| REQUIREMENT |
From the entries below, copy every line where the string "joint" appears.

────

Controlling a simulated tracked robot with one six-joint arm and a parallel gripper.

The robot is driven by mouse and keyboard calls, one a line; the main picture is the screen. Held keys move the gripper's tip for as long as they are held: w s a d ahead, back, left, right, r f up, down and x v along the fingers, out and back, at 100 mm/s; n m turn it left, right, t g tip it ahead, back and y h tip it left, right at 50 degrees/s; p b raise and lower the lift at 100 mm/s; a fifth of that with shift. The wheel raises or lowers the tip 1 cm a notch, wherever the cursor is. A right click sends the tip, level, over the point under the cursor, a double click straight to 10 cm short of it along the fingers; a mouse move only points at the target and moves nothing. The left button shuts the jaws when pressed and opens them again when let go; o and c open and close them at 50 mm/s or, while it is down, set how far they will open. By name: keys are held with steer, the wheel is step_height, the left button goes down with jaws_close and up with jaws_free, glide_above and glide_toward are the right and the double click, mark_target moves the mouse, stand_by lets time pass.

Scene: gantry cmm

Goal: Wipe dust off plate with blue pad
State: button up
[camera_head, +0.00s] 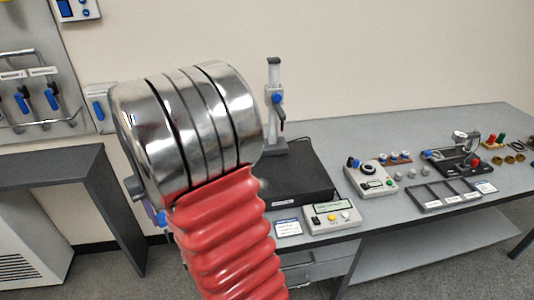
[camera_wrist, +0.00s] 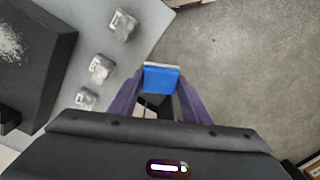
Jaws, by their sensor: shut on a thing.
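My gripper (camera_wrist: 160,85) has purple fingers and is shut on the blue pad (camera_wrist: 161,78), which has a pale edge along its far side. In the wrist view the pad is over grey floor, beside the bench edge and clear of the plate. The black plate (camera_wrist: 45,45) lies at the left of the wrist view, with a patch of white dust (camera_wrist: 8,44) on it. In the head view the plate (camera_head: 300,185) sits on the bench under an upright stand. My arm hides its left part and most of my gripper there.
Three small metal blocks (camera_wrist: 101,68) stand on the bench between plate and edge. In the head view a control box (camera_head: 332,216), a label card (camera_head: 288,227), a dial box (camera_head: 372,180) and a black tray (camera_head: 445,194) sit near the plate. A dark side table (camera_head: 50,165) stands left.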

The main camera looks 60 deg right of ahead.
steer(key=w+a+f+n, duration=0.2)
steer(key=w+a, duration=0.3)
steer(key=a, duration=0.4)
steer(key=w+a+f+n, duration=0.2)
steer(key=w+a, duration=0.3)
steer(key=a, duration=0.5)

────

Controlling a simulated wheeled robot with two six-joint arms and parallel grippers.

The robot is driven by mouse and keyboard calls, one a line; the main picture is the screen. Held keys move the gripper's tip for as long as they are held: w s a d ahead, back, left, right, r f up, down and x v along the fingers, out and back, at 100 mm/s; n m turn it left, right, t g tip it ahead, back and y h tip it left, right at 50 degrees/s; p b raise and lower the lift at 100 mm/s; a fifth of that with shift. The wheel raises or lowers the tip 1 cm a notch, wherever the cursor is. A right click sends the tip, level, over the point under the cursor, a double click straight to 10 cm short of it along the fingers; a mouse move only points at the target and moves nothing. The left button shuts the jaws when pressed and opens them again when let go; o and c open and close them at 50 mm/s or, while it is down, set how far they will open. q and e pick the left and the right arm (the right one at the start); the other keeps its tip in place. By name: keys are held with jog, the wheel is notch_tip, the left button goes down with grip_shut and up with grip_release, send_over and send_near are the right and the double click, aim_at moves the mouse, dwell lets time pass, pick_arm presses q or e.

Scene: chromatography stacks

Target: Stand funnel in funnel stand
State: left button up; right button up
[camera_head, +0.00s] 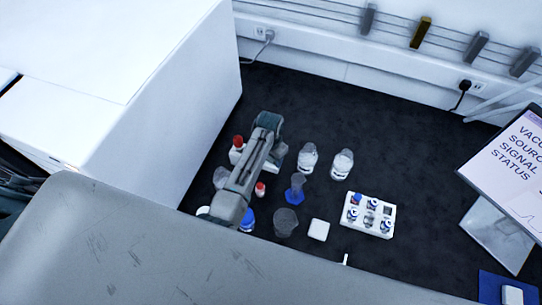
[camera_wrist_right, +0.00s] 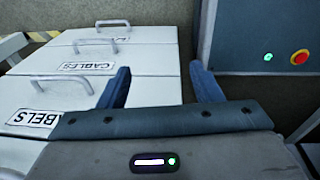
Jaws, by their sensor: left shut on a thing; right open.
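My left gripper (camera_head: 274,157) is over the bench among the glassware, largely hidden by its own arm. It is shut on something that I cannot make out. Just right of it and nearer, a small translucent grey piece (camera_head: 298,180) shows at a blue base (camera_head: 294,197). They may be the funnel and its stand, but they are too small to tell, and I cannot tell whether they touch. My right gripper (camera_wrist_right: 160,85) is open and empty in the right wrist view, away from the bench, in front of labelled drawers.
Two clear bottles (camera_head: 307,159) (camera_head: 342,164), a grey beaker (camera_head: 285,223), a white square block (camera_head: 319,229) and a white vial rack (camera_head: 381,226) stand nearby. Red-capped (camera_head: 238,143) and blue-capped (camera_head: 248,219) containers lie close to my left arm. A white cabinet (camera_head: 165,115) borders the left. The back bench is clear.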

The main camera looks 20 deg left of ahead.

────

| RESPONSE BELOW |
Controlling a simulated tracked robot with one six-joint arm and a parallel gripper.
Controlling a simulated wheeled robot with two six-joint arms and parallel grippers.

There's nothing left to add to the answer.